22 years ago, we saw one of the world's most horrible chemical accients happening in India. The CEO of UCC at that time never responded to the summons of the Indian court and was declared a 'fugitive from justice'. It does really help to do business in a different country without concerns of punishment, doesnt it? The people still dont have potable drinking water even today and you know what the government does to their pleas? thats right, it ignores them!

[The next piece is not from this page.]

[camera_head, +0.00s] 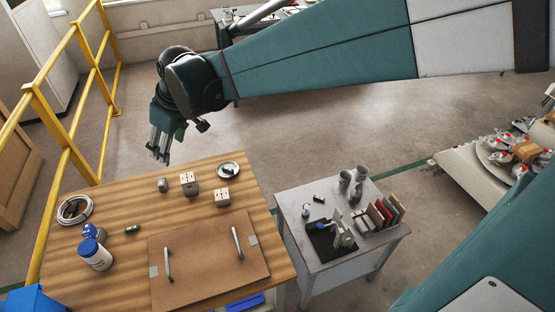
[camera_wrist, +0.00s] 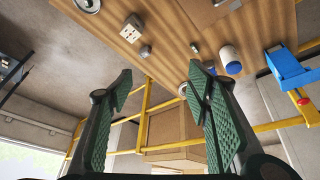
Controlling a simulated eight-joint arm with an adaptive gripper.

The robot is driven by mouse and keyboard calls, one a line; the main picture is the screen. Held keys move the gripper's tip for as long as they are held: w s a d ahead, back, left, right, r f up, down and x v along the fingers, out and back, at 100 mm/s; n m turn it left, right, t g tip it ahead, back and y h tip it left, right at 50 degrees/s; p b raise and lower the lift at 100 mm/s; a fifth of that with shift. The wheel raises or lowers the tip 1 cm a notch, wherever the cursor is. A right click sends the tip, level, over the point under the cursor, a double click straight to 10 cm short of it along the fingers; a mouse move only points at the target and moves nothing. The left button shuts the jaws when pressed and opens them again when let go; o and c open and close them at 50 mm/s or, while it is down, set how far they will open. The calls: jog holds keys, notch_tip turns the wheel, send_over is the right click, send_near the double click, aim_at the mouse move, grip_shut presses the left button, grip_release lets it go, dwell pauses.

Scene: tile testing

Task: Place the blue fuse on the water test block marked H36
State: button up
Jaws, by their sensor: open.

Another contentious issue that has been going on for approximately the same amount of time is the Narmada Valley Development Plan, which basically involves construction of a huge number of dams on the Narmada and its tributaries. NBA (not the sport) has been accused of being anti-development but there is a lot of abuse that goes on behind the scenes that NBA actually is protesting against. For example, whenever you build a dam, you are going to drown out a humungous area that acts as the reservoir. An area inhabited by people! The fact that these people are adivasis and marginalised communities does not make any less important, because thats what our constitution says (all men and women are equal). These people need to be rehabilitated, something that the government ignores to do or does so reluctantly. To protest against rasing the dam's height without rehabilitation of the people is anti-development! because somehow these people are not important, not as important as the bourgeois who live in the city and have ever increasing energy needs (ACs, TVs, Computers, etc).


In case you didnt know, both these groups were protesting in the capital recently. What depresses me is the fact that the no major media reported their protests till the hunger strike by Medha Patkar precipitated action from the ministry or till Aamir Khan came out in support of them. The latest news from the PMO is that they will go ahead with the height increase of the dam despite a Supreme Court order that supports the NBA. If the government goes ahead without rehabilitating the people, shouldn't it be taken as contempt of court and the PMO held accountable? Not so sure of the legal stuff but I think something can be done there.


Are these people anti-development? Bullshit! How can you just develop one section of India and 'develop' at the expense of the other??? And how is protesting against this inequity anti-development??


When MNCs are let to run amok in the country, cases like Plachimada and Bhopal would keep happening.


I consider the 'anti-development' argument as very stupid and ridiculous;an argument that aims at shutting dissenting voices by invoking jingoistic ideas.

2 comments:

Anonymous said...

That the development pattern in India is not uniform is a hard fact. But equally difficult to repudiate are the lessons from history, which show that no society anywhere in the world has progressed at an uniform pace. And are you sure the development of the "few" is at the cost of the "many"? Or are their just different rates of "development", however one may choose to define it?

It is futile to argue that markets are perfect or that globalization is a ultimate leveller. They are not. But is there a alternative? I would love to see someone define "progress" and create a abstract society which achieves it. The world has seen lenin, stalin, mao, deng, hitler, churchill, thatcher and now Dubya attempting it. Whose ideas have made the world a better place?

Madhat said...

See, I am fine if the develeopment pattern was not uniform across India and there were different rates of development in different parts of the country. But displacing people from their lands and not rehabilitating them is not fine. These are some of the facts of the Narmada issue. And this is a high profile case which is in public view. The other high profile example is the farmer suicides. Development is not happening for them. In fact, things are going from bad to worse for them. That I say is not acceptable. And dont point to globalization and say this is what is going to happen. If that is so, why does the States heavily subsidise for its farmers and impose huge tariffs on food imports from the developing world?

'Progress' is not an achievement for a society. 'Progress' is a process for a society to reach the distant utopian dream. One cannot just be cynical and say that since so many people tried and failed to create the perfect society, it is impossible. The perfect society is not something that can be achived in a generation or five. I would say all those 'leaders' contributed to the world. If stalin showed that Communism is a flawd concept, Dubya shows what a theocracy can do to the world. It will take more than that. Perhaps, it is impossible to achieve the perfect society and that I think is a good thing.